→ Instruction: Repeat the data that follows, word for word, without the images.

◆ ◆ ◆ ◆ ◆ ◆ ◆

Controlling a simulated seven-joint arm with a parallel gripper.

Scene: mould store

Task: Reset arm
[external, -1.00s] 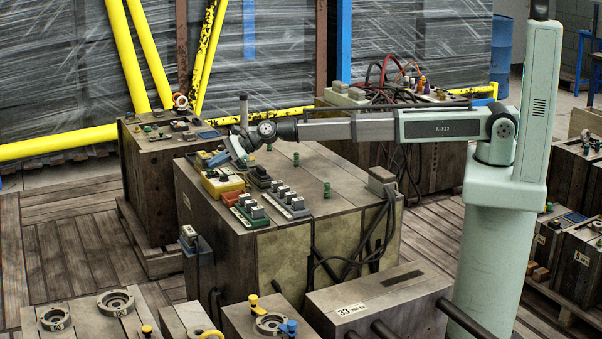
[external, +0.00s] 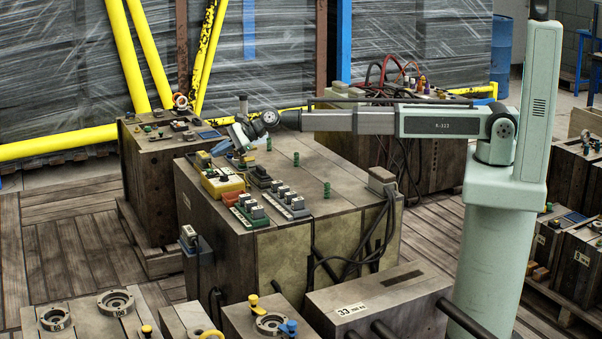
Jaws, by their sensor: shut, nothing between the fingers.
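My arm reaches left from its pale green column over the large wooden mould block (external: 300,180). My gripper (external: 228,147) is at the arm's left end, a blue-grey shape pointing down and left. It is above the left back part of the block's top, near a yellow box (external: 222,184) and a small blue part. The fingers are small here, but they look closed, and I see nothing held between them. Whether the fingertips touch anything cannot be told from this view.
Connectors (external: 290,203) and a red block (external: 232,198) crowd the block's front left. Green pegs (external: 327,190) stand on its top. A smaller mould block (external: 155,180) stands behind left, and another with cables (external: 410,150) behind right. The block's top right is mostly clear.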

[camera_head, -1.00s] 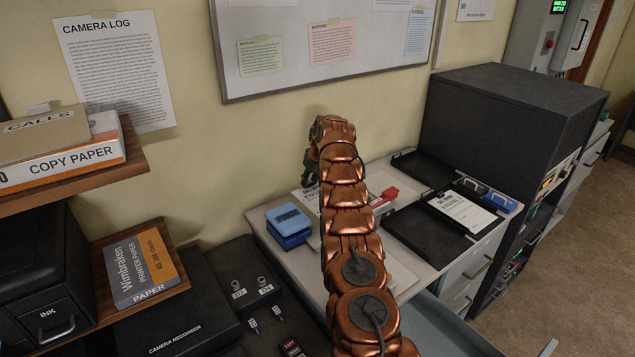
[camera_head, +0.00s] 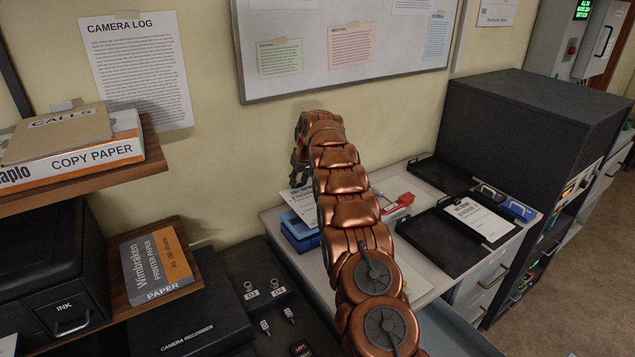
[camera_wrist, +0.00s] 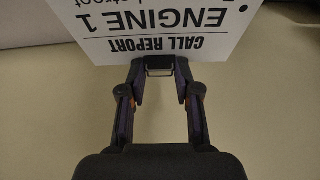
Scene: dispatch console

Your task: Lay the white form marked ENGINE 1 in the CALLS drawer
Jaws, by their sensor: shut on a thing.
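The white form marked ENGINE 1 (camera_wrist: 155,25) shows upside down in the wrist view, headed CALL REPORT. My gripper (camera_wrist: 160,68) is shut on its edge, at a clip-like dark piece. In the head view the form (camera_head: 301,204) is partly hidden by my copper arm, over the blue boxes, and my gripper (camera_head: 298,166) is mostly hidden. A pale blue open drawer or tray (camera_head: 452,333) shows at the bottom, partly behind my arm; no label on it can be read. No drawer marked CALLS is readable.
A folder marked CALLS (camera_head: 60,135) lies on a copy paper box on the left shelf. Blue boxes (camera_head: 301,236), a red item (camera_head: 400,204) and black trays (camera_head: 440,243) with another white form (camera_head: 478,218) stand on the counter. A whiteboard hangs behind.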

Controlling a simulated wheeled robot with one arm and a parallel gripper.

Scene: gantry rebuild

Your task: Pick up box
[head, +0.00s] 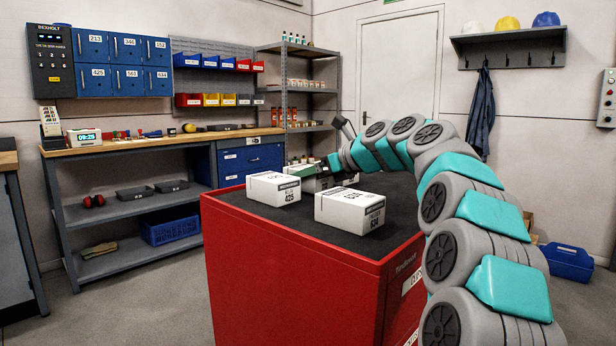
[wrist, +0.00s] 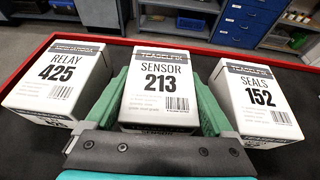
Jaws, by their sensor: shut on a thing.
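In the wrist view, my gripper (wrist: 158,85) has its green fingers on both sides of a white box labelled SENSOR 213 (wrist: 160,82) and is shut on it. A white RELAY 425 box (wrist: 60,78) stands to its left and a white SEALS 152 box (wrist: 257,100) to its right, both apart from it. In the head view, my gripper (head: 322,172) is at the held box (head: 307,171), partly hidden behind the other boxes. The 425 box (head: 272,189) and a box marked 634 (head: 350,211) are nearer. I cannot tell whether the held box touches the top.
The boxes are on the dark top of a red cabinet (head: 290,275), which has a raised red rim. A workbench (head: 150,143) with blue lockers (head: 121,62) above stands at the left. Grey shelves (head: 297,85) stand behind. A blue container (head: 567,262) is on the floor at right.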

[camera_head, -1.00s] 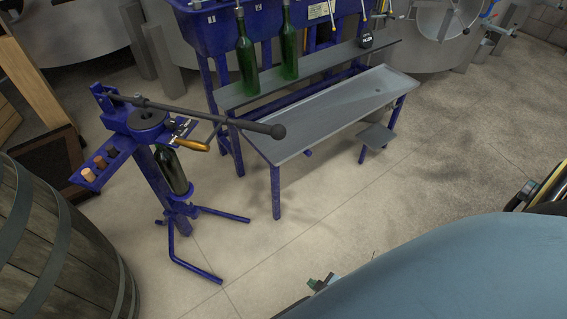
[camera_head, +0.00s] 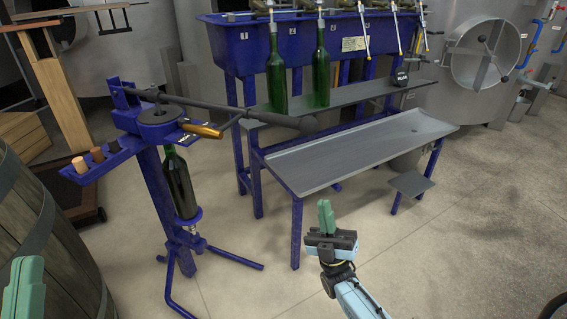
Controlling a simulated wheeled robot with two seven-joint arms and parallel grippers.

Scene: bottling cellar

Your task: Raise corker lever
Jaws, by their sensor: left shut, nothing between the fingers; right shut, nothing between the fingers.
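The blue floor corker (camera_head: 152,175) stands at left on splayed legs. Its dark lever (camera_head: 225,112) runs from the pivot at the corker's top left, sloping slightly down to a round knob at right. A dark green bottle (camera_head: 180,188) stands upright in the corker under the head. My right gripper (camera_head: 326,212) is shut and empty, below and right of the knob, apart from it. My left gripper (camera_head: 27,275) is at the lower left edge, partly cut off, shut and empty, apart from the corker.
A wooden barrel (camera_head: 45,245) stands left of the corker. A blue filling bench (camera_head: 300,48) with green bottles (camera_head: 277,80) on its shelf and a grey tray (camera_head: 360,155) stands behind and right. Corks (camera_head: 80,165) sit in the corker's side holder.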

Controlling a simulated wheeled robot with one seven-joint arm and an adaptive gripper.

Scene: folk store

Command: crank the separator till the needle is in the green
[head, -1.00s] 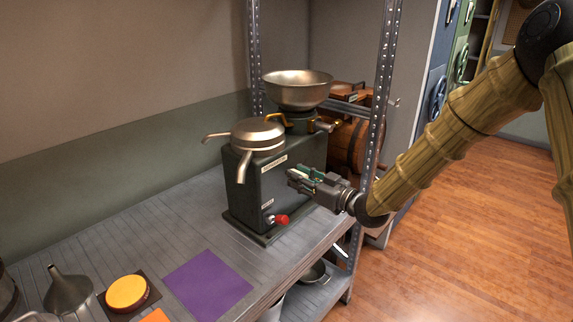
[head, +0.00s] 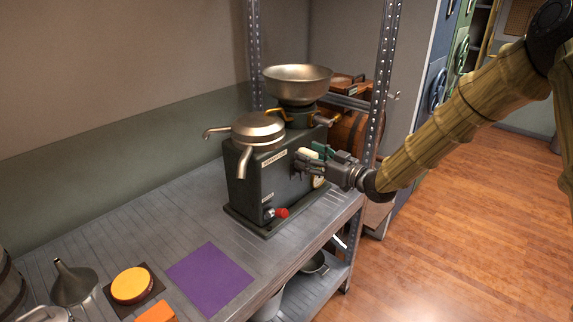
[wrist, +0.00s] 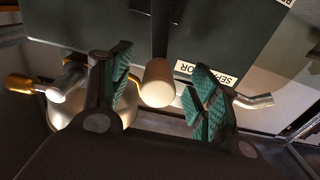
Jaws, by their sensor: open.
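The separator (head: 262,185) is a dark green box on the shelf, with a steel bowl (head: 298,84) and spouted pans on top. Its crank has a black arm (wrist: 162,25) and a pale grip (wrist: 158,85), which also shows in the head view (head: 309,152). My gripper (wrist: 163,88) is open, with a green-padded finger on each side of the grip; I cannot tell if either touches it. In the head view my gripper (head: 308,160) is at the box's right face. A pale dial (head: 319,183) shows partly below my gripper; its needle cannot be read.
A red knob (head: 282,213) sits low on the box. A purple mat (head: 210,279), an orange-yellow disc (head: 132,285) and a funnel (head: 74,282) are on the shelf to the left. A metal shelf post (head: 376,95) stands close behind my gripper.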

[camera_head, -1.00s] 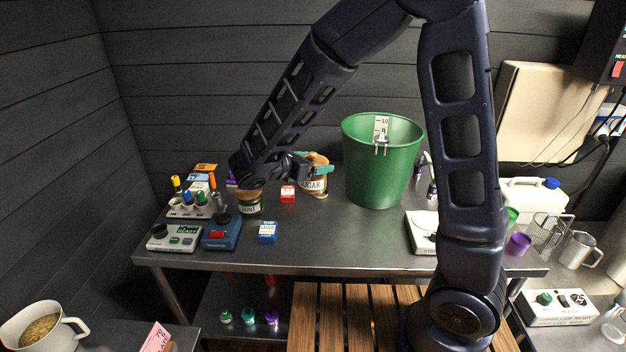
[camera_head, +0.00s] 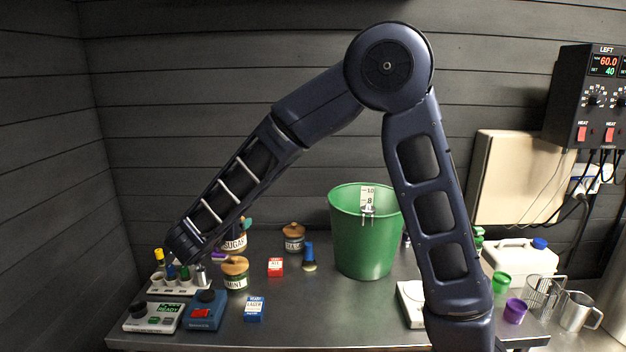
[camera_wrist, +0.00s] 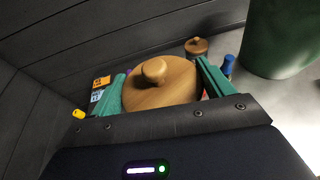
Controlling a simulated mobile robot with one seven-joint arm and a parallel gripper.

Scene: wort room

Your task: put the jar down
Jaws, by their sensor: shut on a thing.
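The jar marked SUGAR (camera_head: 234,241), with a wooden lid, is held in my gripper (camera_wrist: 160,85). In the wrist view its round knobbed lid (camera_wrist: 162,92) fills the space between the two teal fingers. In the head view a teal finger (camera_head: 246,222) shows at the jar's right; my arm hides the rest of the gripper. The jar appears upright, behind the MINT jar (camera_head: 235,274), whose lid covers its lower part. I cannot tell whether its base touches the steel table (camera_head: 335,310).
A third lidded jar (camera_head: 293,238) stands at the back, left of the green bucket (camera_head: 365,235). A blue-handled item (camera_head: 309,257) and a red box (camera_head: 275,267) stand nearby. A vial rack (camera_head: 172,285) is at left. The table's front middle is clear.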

◆ ◆ ◆ ◆ ◆ ◆ ◆

→ Answer for this exercise:
Controlling a simulated seven-joint arm with a parallel gripper.

Scene: mould store

Task: Reset arm
[external, -1.00s] 
[external, +0.00s] 
Jaws, by their sensor: shut, nothing between the fingers.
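My arm reaches left from its pale green column over the large wooden mould block (external: 300,180). My gripper (external: 228,147) is at the arm's left end, a blue-grey shape pointing down and left. It is above the left back part of the block's top, near a yellow box (external: 222,184) and a small blue part. The fingers are small here, but they look closed, and I see nothing held between them. Whether the fingertips touch anything cannot be told from this view.
Connectors (external: 290,203) and a red block (external: 232,198) crowd the block's front left. Green pegs (external: 327,190) stand on its top. A smaller mould block (external: 155,180) stands behind left, and another with cables (external: 410,150) behind right. The block's top right is mostly clear.

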[camera_head, -1.00s] 
[camera_head, +0.00s] 
[camera_wrist, +0.00s] 
Scene: dispatch console

Your task: Lay the white form marked ENGINE 1 in the CALLS drawer
Jaws, by their sensor: shut on a thing.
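The white form marked ENGINE 1 (camera_wrist: 155,25) shows upside down in the wrist view, headed CALL REPORT. My gripper (camera_wrist: 160,68) is shut on its edge, at a clip-like dark piece. In the head view the form (camera_head: 301,204) is partly hidden by my copper arm, over the blue boxes, and my gripper (camera_head: 298,166) is mostly hidden. A pale blue open drawer or tray (camera_head: 452,333) shows at the bottom, partly behind my arm; no label on it can be read. No drawer marked CALLS is readable.
A folder marked CALLS (camera_head: 60,135) lies on a copy paper box on the left shelf. Blue boxes (camera_head: 301,236), a red item (camera_head: 400,204) and black trays (camera_head: 440,243) with another white form (camera_head: 478,218) stand on the counter. A whiteboard hangs behind.

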Controlling a simulated wheeled robot with one arm and a parallel gripper.

Scene: gantry rebuild

Your task: Pick up box
[head, +0.00s] 
[wrist, +0.00s] 
Jaws, by their sensor: shut on a thing.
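In the wrist view, my gripper (wrist: 158,85) has its green fingers on both sides of a white box labelled SENSOR 213 (wrist: 160,82) and is shut on it. A white RELAY 425 box (wrist: 60,78) stands to its left and a white SEALS 152 box (wrist: 257,100) to its right, both apart from it. In the head view, my gripper (head: 322,172) is at the held box (head: 307,171), partly hidden behind the other boxes. The 425 box (head: 272,189) and a box marked 634 (head: 350,211) are nearer. I cannot tell whether the held box touches the top.
The boxes are on the dark top of a red cabinet (head: 290,275), which has a raised red rim. A workbench (head: 150,143) with blue lockers (head: 121,62) above stands at the left. Grey shelves (head: 297,85) stand behind. A blue container (head: 567,262) is on the floor at right.

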[camera_head, -1.00s] 
[camera_head, +0.00s] 
Controlling a simulated wheeled robot with two seven-joint arms and parallel grippers.

Scene: bottling cellar

Your task: Raise corker lever
Jaws, by their sensor: left shut, nothing between the fingers; right shut, nothing between the fingers.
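The blue floor corker (camera_head: 152,175) stands at left on splayed legs. Its dark lever (camera_head: 225,112) runs from the pivot at the corker's top left, sloping slightly down to a round knob at right. A dark green bottle (camera_head: 180,188) stands upright in the corker under the head. My right gripper (camera_head: 326,212) is shut and empty, below and right of the knob, apart from it. My left gripper (camera_head: 27,275) is at the lower left edge, partly cut off, shut and empty, apart from the corker.
A wooden barrel (camera_head: 45,245) stands left of the corker. A blue filling bench (camera_head: 300,48) with green bottles (camera_head: 277,80) on its shelf and a grey tray (camera_head: 360,155) stands behind and right. Corks (camera_head: 80,165) sit in the corker's side holder.

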Controlling a simulated wheeled robot with one seven-joint arm and an adaptive gripper.

Scene: folk store

Command: crank the separator till the needle is in the green
[head, -1.00s] 
[head, +0.00s] 
[wrist, +0.00s] 
Jaws, by their sensor: open.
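The separator (head: 262,185) is a dark green box on the shelf, with a steel bowl (head: 298,84) and spouted pans on top. Its crank has a black arm (wrist: 162,25) and a pale grip (wrist: 158,85), which also shows in the head view (head: 309,152). My gripper (wrist: 163,88) is open, with a green-padded finger on each side of the grip; I cannot tell if either touches it. In the head view my gripper (head: 308,160) is at the box's right face. A pale dial (head: 319,183) shows partly below my gripper; its needle cannot be read.
A red knob (head: 282,213) sits low on the box. A purple mat (head: 210,279), an orange-yellow disc (head: 132,285) and a funnel (head: 74,282) are on the shelf to the left. A metal shelf post (head: 376,95) stands close behind my gripper.

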[camera_head, -1.00s] 
[camera_head, +0.00s] 
[camera_wrist, +0.00s] 
Controlling a simulated mobile robot with one seven-joint arm and a parallel gripper.

Scene: wort room

Your task: put the jar down
Jaws, by their sensor: shut on a thing.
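The jar marked SUGAR (camera_head: 234,241), with a wooden lid, is held in my gripper (camera_wrist: 160,85). In the wrist view its round knobbed lid (camera_wrist: 162,92) fills the space between the two teal fingers. In the head view a teal finger (camera_head: 246,222) shows at the jar's right; my arm hides the rest of the gripper. The jar appears upright, behind the MINT jar (camera_head: 235,274), whose lid covers its lower part. I cannot tell whether its base touches the steel table (camera_head: 335,310).
A third lidded jar (camera_head: 293,238) stands at the back, left of the green bucket (camera_head: 365,235). A blue-handled item (camera_head: 309,257) and a red box (camera_head: 275,267) stand nearby. A vial rack (camera_head: 172,285) is at left. The table's front middle is clear.

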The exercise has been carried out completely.